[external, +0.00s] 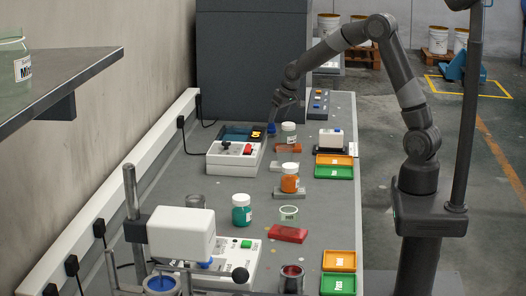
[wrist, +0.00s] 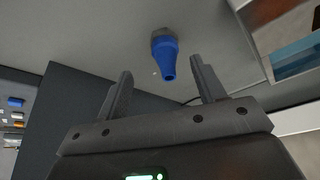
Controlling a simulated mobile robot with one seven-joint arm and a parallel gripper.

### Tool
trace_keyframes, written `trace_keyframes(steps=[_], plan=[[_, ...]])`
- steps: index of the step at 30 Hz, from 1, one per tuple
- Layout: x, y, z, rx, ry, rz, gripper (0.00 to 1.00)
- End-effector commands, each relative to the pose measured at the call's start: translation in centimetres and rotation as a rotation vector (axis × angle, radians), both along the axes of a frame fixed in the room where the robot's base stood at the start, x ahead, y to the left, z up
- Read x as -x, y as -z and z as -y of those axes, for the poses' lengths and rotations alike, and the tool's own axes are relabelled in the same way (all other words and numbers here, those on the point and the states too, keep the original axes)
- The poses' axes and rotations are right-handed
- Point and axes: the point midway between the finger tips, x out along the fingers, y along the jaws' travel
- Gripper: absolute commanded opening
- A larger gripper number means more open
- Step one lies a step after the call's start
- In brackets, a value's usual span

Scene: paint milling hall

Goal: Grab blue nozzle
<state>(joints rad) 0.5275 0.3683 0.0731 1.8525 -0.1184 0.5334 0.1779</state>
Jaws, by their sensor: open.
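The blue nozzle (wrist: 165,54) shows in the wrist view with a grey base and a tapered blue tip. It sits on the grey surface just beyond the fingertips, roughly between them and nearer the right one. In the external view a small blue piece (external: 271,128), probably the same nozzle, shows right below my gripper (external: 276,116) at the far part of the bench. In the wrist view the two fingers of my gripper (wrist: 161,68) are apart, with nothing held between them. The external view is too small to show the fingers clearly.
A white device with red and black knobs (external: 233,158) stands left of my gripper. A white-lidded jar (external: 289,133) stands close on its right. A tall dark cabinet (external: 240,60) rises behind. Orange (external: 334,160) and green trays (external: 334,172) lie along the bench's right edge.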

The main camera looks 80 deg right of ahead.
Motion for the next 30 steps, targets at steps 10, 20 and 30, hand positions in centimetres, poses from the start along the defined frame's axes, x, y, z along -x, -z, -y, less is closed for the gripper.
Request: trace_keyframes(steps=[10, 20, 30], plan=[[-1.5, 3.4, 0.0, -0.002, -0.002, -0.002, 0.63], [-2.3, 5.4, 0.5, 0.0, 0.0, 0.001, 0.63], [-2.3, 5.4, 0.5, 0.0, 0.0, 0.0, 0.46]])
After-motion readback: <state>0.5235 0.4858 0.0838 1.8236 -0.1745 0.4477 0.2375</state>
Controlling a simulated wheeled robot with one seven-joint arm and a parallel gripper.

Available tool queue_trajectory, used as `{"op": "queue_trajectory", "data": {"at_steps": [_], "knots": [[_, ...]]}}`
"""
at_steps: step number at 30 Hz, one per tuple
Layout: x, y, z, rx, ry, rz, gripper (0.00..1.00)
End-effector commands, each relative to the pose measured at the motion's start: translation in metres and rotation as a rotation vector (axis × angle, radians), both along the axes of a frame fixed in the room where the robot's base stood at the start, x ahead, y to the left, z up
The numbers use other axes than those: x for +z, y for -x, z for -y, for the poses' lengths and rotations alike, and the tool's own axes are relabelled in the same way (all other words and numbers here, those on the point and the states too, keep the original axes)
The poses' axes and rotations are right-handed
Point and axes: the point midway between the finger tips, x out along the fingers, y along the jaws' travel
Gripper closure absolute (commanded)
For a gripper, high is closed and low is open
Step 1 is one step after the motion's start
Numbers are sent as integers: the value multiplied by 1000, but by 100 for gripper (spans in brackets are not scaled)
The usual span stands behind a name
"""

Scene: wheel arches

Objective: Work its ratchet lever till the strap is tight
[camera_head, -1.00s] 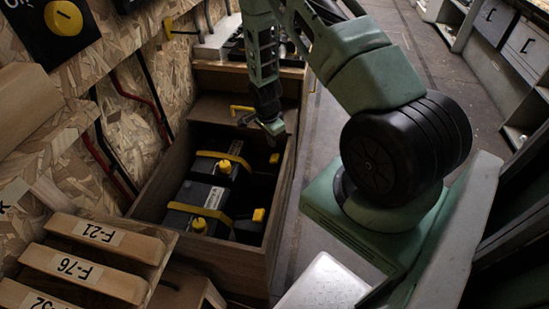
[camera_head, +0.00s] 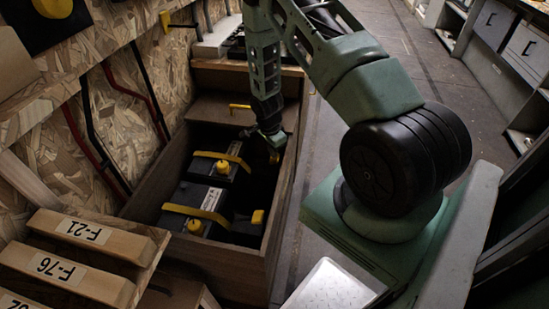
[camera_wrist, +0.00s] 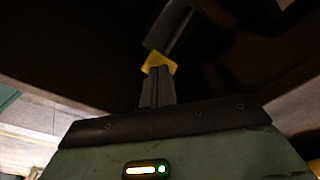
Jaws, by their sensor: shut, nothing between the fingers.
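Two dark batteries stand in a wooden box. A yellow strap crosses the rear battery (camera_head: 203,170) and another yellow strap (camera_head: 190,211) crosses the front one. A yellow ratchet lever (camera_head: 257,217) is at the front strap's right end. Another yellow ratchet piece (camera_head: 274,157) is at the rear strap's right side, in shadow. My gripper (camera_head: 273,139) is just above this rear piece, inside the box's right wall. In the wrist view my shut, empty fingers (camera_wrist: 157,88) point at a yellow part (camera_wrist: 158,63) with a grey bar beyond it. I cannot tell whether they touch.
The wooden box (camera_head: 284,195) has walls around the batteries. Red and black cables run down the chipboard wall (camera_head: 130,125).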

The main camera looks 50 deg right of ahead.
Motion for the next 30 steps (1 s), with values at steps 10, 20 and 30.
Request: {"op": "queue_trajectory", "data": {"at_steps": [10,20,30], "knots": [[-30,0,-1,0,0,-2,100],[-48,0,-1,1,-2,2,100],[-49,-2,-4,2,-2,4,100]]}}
==================================================
From the records above, quote only the lines running from the line with "The main camera looks 80 deg right of ahead." to the line with "Motion for the next 30 steps, targets", both lines included.

▶ [Output of the exercise]:
The main camera looks 80 deg right of ahead.
Motion for the next 30 steps, targets at steps 10, 20 and 30, hand positions in centimetres, poses from the start along the defined frame's axes, x, y, z along -x, -z, -y, less is closed for the gripper.

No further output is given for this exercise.